Challenge: List all lines in the material below that contain "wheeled".

Material supplied:
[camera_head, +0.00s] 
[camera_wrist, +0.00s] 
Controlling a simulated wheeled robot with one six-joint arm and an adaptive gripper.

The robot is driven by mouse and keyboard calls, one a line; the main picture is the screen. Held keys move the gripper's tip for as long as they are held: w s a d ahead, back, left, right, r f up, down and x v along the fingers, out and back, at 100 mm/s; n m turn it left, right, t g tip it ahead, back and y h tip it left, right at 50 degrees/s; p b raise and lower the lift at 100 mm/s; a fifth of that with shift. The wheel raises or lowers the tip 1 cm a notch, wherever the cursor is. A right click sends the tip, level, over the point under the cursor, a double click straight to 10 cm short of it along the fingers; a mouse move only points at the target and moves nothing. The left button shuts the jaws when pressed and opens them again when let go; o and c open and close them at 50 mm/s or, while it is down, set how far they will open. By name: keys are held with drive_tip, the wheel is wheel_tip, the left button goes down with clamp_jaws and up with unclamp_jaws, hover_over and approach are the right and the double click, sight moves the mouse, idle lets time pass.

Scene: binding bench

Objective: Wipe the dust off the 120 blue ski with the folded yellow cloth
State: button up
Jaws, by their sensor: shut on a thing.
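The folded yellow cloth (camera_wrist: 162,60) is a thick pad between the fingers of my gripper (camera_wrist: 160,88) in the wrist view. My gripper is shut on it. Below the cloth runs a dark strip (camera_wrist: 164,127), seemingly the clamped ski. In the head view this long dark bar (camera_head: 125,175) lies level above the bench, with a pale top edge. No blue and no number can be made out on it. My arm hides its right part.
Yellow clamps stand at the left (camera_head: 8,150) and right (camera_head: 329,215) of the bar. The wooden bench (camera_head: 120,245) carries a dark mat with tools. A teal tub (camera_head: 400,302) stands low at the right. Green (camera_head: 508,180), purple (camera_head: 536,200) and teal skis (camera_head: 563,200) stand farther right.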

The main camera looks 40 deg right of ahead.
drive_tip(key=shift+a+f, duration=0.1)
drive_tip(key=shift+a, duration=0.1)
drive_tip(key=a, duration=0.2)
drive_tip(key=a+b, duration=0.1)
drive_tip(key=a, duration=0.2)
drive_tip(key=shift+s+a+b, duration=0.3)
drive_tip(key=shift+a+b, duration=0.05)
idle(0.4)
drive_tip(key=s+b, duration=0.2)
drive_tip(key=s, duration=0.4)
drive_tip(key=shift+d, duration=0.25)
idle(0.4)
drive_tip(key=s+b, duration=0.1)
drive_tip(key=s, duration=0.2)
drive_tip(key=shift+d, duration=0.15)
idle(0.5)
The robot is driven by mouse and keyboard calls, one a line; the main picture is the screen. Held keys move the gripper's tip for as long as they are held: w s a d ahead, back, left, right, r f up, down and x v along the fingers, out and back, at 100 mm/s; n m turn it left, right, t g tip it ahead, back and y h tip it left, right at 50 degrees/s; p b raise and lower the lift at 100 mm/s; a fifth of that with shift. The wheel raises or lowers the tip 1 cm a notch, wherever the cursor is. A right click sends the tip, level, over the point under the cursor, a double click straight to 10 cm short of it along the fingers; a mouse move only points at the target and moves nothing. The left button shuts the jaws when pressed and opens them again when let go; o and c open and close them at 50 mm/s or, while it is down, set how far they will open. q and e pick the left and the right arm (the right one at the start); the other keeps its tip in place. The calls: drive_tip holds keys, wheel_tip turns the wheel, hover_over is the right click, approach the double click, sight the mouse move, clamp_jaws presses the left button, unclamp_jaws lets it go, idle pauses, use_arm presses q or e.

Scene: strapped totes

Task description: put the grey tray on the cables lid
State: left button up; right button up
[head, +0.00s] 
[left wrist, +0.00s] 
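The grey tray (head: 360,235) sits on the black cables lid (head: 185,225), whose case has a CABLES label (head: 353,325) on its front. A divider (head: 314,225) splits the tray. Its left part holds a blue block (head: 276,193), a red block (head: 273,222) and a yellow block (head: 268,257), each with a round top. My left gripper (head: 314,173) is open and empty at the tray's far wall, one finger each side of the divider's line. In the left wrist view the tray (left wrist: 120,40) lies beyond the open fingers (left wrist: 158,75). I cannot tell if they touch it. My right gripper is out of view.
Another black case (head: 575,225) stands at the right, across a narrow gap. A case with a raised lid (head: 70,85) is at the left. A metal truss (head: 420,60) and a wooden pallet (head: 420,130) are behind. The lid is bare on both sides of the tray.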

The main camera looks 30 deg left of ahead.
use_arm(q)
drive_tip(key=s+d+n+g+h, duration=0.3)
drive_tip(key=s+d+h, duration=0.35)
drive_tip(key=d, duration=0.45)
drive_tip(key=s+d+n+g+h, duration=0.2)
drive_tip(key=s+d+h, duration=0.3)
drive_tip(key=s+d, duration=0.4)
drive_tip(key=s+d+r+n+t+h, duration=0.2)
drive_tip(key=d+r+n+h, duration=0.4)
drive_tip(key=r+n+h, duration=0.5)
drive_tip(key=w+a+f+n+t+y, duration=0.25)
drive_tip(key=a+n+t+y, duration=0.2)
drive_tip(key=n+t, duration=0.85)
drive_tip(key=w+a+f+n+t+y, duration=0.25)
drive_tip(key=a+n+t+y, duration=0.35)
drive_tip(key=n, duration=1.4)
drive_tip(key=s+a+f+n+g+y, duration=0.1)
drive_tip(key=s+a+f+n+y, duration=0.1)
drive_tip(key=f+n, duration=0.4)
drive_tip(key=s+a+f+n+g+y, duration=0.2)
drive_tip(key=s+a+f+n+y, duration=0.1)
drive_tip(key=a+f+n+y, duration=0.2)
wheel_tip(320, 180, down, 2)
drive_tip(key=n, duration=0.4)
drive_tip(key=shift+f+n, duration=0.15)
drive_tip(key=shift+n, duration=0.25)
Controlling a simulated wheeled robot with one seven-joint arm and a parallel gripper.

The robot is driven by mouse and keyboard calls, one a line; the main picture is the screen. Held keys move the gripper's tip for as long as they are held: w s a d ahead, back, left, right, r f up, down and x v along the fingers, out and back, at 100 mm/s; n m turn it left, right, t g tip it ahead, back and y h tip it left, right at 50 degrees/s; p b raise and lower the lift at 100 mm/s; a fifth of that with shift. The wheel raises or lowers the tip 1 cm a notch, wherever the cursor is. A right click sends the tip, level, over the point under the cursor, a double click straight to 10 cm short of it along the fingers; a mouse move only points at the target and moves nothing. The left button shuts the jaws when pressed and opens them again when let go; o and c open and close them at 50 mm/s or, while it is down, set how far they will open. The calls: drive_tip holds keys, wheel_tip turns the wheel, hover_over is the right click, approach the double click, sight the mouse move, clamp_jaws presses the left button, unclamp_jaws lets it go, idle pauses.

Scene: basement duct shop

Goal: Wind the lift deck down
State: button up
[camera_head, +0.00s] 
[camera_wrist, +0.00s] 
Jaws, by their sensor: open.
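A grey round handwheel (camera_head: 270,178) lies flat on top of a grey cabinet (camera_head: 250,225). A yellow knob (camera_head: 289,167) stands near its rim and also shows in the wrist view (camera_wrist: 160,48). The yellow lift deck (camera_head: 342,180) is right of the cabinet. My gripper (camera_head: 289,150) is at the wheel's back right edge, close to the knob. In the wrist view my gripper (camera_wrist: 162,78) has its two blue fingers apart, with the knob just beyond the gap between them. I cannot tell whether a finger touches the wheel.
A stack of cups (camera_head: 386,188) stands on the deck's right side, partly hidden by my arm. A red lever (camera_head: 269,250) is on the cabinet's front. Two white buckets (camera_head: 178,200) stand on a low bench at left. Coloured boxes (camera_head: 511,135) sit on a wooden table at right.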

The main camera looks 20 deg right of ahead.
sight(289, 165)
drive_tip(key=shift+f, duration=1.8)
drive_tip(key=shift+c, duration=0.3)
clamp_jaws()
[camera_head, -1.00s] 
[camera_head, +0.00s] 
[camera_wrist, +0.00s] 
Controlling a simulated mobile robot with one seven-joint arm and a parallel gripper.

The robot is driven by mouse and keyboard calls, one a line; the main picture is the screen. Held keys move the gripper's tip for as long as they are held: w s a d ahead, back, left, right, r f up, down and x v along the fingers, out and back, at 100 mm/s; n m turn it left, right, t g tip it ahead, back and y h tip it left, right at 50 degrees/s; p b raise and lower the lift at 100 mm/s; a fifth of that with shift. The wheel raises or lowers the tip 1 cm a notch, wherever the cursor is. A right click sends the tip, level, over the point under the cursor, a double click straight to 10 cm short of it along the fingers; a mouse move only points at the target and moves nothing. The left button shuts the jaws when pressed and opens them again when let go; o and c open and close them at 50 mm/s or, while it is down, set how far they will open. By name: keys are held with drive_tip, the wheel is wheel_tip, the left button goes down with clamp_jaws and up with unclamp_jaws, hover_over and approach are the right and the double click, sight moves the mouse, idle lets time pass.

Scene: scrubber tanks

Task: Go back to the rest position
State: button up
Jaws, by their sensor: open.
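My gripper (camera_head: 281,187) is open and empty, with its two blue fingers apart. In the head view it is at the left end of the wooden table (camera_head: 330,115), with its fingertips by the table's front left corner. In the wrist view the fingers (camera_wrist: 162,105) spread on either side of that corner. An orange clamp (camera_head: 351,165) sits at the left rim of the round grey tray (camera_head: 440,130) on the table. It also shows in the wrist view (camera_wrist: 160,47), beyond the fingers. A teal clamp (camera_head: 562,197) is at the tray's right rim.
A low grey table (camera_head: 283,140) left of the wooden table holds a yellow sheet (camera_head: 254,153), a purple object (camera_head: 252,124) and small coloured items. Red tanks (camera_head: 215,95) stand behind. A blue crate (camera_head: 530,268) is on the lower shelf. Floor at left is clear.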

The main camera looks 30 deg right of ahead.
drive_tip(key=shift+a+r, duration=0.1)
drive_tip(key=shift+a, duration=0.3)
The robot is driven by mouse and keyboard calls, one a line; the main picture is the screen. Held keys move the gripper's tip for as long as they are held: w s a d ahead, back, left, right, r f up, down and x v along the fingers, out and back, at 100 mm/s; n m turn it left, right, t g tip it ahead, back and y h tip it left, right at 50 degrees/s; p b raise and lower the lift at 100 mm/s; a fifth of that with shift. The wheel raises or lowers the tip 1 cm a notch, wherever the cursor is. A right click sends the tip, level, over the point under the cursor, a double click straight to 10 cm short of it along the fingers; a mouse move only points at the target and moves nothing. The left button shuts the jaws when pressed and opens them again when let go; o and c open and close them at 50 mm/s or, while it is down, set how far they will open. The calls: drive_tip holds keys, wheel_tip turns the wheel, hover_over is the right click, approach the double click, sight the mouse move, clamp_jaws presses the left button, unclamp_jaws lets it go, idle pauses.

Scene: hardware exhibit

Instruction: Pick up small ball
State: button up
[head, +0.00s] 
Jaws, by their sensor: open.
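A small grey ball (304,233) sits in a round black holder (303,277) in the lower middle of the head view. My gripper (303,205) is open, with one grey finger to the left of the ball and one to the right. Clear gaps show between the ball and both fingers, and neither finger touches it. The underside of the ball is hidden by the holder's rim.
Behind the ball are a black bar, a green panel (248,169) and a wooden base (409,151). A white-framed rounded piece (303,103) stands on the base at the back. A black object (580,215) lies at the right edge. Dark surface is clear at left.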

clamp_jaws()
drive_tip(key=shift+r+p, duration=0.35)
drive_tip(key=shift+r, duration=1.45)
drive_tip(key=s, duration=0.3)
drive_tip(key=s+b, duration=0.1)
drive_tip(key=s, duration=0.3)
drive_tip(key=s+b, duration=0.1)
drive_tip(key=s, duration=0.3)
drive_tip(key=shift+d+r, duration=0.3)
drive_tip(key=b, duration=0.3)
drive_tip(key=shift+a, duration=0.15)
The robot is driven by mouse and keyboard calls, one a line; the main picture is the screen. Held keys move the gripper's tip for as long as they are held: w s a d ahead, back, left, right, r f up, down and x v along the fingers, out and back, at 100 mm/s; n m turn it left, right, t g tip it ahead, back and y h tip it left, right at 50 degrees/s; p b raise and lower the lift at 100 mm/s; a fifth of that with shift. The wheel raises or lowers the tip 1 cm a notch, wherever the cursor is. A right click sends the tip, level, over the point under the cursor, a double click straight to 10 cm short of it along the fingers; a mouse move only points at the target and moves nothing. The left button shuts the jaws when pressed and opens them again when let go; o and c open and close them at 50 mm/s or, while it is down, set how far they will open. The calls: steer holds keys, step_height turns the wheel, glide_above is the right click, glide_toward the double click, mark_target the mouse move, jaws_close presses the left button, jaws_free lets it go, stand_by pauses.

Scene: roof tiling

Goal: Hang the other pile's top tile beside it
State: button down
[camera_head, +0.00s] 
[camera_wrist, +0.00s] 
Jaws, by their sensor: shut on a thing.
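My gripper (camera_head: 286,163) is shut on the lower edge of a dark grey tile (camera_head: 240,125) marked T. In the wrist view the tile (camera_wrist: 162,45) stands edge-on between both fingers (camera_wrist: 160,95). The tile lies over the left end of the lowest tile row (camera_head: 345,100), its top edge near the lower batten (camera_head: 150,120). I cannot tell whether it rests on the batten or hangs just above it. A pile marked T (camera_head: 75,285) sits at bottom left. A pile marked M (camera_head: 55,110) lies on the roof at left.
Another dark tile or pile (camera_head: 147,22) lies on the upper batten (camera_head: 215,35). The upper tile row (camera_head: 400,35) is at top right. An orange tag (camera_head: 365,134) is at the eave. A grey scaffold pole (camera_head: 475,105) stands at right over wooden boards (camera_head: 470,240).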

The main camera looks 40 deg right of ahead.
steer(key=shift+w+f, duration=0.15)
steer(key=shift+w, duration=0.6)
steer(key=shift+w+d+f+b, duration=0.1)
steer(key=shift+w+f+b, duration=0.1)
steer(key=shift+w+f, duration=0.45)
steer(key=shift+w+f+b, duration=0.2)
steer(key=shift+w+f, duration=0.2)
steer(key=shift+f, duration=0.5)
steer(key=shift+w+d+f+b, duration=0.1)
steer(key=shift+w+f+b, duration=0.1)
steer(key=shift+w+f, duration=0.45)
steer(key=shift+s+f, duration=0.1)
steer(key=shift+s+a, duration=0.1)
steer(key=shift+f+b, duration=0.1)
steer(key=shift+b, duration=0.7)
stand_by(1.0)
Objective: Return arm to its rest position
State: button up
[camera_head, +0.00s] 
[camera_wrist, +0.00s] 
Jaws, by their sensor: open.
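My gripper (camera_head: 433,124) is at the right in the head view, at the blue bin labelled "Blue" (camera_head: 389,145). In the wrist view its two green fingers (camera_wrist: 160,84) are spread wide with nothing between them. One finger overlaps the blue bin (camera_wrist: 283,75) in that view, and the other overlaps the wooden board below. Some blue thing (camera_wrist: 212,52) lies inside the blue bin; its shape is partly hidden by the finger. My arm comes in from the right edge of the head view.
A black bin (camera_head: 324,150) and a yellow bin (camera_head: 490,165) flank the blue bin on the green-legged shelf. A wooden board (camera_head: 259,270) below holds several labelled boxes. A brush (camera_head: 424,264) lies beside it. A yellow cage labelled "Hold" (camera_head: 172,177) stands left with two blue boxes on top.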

Task response:
Controlling a simulated wheeled robot with one six-joint arm and an adaptive gripper.
Controlling a simulated wheeled robot with one seven-joint arm and a parallel gripper.

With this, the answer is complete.